▶ _SET PROBLEM_:
Extract every line where the string "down" appears.

▶ _SUPPLIED MATERIAL_:
══════════
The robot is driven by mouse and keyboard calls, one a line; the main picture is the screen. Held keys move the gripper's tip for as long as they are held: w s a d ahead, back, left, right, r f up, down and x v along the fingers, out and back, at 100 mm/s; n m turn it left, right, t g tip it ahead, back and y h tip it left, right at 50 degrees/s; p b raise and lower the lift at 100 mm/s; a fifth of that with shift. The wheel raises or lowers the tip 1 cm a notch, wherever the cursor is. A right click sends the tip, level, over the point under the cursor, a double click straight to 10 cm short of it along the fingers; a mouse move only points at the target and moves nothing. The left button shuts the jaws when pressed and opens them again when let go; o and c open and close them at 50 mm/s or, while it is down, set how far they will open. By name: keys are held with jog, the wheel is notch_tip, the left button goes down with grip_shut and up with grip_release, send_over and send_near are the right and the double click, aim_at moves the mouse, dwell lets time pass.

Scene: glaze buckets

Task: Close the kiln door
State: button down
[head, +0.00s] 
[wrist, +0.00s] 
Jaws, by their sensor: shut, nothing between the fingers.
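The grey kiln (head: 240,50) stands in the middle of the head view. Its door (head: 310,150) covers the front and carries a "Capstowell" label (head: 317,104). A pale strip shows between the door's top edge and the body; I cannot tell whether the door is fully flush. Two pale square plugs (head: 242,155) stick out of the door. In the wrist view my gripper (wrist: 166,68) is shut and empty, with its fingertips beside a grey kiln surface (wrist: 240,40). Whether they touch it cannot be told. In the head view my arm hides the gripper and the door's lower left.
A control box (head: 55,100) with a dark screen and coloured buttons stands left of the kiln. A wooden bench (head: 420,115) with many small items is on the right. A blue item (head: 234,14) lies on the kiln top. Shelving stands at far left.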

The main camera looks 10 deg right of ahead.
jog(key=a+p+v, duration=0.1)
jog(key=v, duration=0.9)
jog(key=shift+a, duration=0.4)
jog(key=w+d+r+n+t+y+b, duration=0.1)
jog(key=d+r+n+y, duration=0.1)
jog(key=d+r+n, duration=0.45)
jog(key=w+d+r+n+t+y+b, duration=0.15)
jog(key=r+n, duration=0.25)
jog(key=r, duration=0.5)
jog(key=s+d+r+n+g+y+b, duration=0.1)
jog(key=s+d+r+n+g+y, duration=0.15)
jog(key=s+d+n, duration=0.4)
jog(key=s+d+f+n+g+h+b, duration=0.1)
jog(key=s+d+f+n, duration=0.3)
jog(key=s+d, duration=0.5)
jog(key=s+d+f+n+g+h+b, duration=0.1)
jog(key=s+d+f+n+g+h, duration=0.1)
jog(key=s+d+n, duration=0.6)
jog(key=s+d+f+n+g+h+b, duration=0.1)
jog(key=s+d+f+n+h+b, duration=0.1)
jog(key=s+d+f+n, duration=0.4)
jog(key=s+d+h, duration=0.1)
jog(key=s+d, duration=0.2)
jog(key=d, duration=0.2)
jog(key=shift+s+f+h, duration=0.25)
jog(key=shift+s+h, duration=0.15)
══════════
▶ _CORRECT OUTPUT_:
The robot is driven by mouse and keyboard calls, one a line; the main picture is the screen. Held keys move the gripper's tip for as long as they are held: w s a d ahead, back, left, right, r f up, down and x v along the fingers, out and back, at 100 mm/s; n m turn it left, right, t g tip it ahead, back and y h tip it left, right at 50 degrees/s; p b raise and lower the lift at 100 mm/s; a fifth of that with shift. The wheel raises or lowers the tip 1 cm a notch, wherever the cursor is. A right click sends the tip, level, over the point under the cursor, a double click straight to 10 cm short of it along the fingers; a mouse move only points at the target and moves nothing. The left button shuts the jaws when pressed and opens them again when let go; o and c open and close them at 50 mm/s or, while it is down, set how far they will open. By name: keys are held with jog, the wheel is notch_tip, the left button goes down with grip_shut and up with grip_release, send_over and send_near are the right and the double click, aim_at moves the mouse, dwell lets time pass.
State: button down

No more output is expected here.